Country’s top table tennis players and administrators are not happy with the Ultimate Table Tennis – India’s first professional table tennis league. Star Indian paddler Sharath Kamal has questioned the league format.
Kamal has opined that the nine-match format makes it difficult for fan engagement. The first edition featured a nine-match, three-game per match format in a race to 14 points with the action continuing for four hours.
“It is something I have already conveyed to the organisers (11EVEN Sports). Nine matches were a bit too much. It took about four hours for the entire tie to get over, therefore making it tougher for fan engagement,” national news agency PTI has quoted Sharath as saying.
“I think keeping the tie duration under three hours can be the way forward. Having said that, there are bound to be some issues in the first year. The event overall was world class and made the Indian table tennis players feel special in their own country like never before,” added the world No. 43.
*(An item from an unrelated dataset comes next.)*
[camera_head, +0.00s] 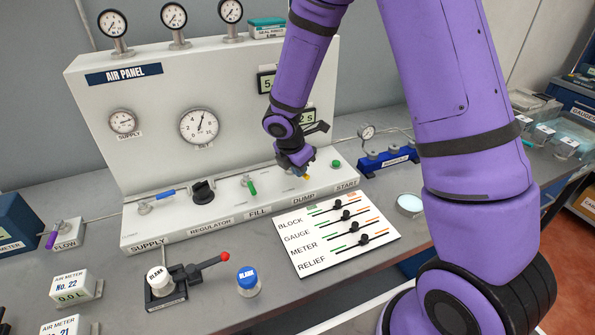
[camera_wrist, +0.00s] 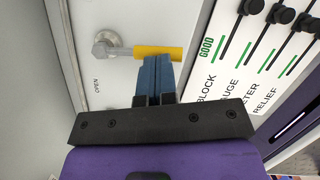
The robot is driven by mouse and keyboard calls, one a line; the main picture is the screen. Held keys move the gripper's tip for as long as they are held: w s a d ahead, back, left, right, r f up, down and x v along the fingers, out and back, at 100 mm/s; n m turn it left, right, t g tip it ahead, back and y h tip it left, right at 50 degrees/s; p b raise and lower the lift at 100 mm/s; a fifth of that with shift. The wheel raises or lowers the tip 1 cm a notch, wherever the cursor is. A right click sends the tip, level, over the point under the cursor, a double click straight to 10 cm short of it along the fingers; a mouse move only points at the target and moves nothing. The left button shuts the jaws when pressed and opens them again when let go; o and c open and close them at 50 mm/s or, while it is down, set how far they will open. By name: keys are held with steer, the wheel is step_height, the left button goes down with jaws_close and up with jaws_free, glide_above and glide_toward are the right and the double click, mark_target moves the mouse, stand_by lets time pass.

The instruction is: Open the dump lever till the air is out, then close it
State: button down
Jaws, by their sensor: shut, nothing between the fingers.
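The dump lever (camera_wrist: 150,51) has a yellow handle on a grey metal pivot. In the wrist view the handle extends rightward from the pivot, and an OPEN label is printed on the panel at left. In the head view only a bit of yellow from the dump lever (camera_head: 307,178) shows, above the DUMP label. My gripper (camera_wrist: 157,62) is shut and empty, its blue fingertips right at the handle's edge; I cannot tell whether they touch it. In the head view my gripper (camera_head: 298,171) is low over the sloped panel front and hides most of the lever.
The air panel (camera_head: 90,115) carries a large gauge (camera_head: 199,126) and two partly hidden displays. The green fill lever (camera_head: 251,185) is left of my gripper; the green start button (camera_head: 336,163) is right. A slider board (camera_head: 300,262) lies in front. A red-knobbed lever (camera_head: 224,257) stands front left.

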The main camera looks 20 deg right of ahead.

Harmeet Desai, who represented Maharashtra United, said playing a pro league in India was a dream come true, adding that the length of the league could have been longer.
“Three weeks was a bit on the shorter side I felt. The leagues in Europe take place for a longer period. However, the overall feedback has been very positive. UTT is a much-needed boost to Indian table tennis and the players. Even the foreign players went back a happy lot. I am confident more foreigners will turn up for the second season,” Desai said.
Former Indian player Kamlesh Mehta, who is now a director at 11EVEN Sports, welcomed the response from all quarters. “The league finished on Sunday and we have already started working on season two. We have received a general feedback on the format and we are very much open to changes. In consultation with the broadcaster, we will work out a way to ensure the format is more engaging for the fans,” said Mehta.
Mumbai and Chennai were the two cities which managed to attract spectators interest at the venue while in New Delhi not even 1000 turned up to watch the action.
“You can’t expect everything to go right in the first season. Other than the format, the organisers will have to work towards bringing in more people at the venue,” said a TTFI official, who requested anonymity.